Tuesday, March 03, 2009

Sex, sensibilities and the truth we own

Sex and sleaze makes the best recipe for media. May be that's why it's a relief when you encounter real people asserting their right to gender and sexuality. That Sunday evening could not have been spent in a better way than at the Habitat Centre.
A short film festival by the YP Foundation threw open a new sky of possiblities- of sheer grit and of really unreal dreams.
Life of a photographer chronicalling Indian gays lied close to underbelly of male sexual workers and their desire to be accepted. Yet another film had Miranda House girls sharing visions on same sex relations and intricacies of anything male.
'My Identity' tries to unravel just that- intricacies of men having sex with men (MSM) who crossdress for commercial sex. Talking about their natural tendency to love a male body, the film asserts their wish to have families and gain social acceptance. It also serves a volley to the entertainment industry for projecting homosexuals as an object of ridicule. "Most television programmes or films lampoon same sex relations. Some of us may behave like the way they show, but that's nothing to joke about. It's as natural for us to fall for a man as it is for straight men to fall for a woman. What's the big deal in that," asks Manoj, an MSM who helped Mukta Foundation produce the film.

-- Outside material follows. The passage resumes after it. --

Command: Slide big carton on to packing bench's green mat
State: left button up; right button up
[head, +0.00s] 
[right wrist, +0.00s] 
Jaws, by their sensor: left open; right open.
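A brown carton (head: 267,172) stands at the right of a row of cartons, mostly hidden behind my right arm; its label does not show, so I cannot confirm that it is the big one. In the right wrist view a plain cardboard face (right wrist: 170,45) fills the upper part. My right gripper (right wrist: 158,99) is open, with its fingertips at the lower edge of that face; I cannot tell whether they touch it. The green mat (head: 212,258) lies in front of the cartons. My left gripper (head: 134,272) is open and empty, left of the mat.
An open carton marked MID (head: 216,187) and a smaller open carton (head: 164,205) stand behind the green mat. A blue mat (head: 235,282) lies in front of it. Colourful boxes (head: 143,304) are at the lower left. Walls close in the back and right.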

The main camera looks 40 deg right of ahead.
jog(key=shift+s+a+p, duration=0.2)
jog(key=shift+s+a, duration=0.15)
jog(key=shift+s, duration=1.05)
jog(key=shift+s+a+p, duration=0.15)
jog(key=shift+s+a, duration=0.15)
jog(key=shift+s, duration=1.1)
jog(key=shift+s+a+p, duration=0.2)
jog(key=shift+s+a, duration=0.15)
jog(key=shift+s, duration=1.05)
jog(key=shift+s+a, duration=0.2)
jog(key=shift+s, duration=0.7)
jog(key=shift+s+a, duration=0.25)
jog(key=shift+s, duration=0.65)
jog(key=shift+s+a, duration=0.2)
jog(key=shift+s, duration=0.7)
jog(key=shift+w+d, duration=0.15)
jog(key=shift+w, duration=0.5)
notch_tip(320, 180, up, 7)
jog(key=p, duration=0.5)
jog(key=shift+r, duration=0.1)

Taking the thought further, 'Flying Inside My Body', a film by former Jamia University students, takes a different trajectory. It chronicles the life and thoughts of 53-year-old photographer Sunil Gupta in first person. The film goes back and forth into Gupta's life.
So we walk through his images of homosexual Indian couples clicked in 1980s to challenge the notion that same-sex tendencies exist only elsewhere- off the Indian shores. The effort was obviously to debunk the theories which remain as strong today as ever. A remark summarises his effort. "I had to emphasise that they are embedded within families. Outside world thinks they have to be feminine, perverts or pedophiles. I found nobody had photographed same-sex relations here making them a missing piece of history. India is quite a tricky place to be gay and being Indian. That is what motivated to take up the project," he says.
The film goes on to detail Gupta’s own struggle to assert his sexual preferences on his parents and friends who believed he has to be straight. Fighting HIV in latter part of the film, he again decides to break free of the victim tag associated with those living with HIV and that he does by being open about his status even with strangers.
Before the film ends, the protagonist has another point to make- that he can be old, sick but still desirable. This he does by posing nude. Here, however, the out-of-focus images give away the flimmakers' prejudices. They confess the same. "We wanted the movie to be more acceptable. The nude images could have put many a people at unease," says Sushmit Ghosh, one of the filmmakers. The sequence in a way does injustice to Gupta’s defying spirit.
Spirits flow high at Miranda House too as three students decide to get their hostel mates candid on their bodies and sexual preferences. No morphed faces, no fake names, which is why ‘Female Gaze’ seems so refreshing.
When girls start talking about physical abuse in public transport, they also point out their compulsions of wearing restrictive clothes. The film gets lighter as it muses about the not-so-secret but yet hushed up pleasures of people fiddling with their bodies.
Girls get chatty about sexual preferences with some pointing out being more comfortable with a woman. Male intricacies, they say, are difficult to predict. We can’t disagree. The film ends with a hostel party as the camera catches girls in slow motion seemingly out of any societal rules. It’s a different world in there, the film shows.
We wonder why it ceases to be that out here.
Note- The pic above is the famous "Liberty Loves Justice" pose. It's symbolic in several ways.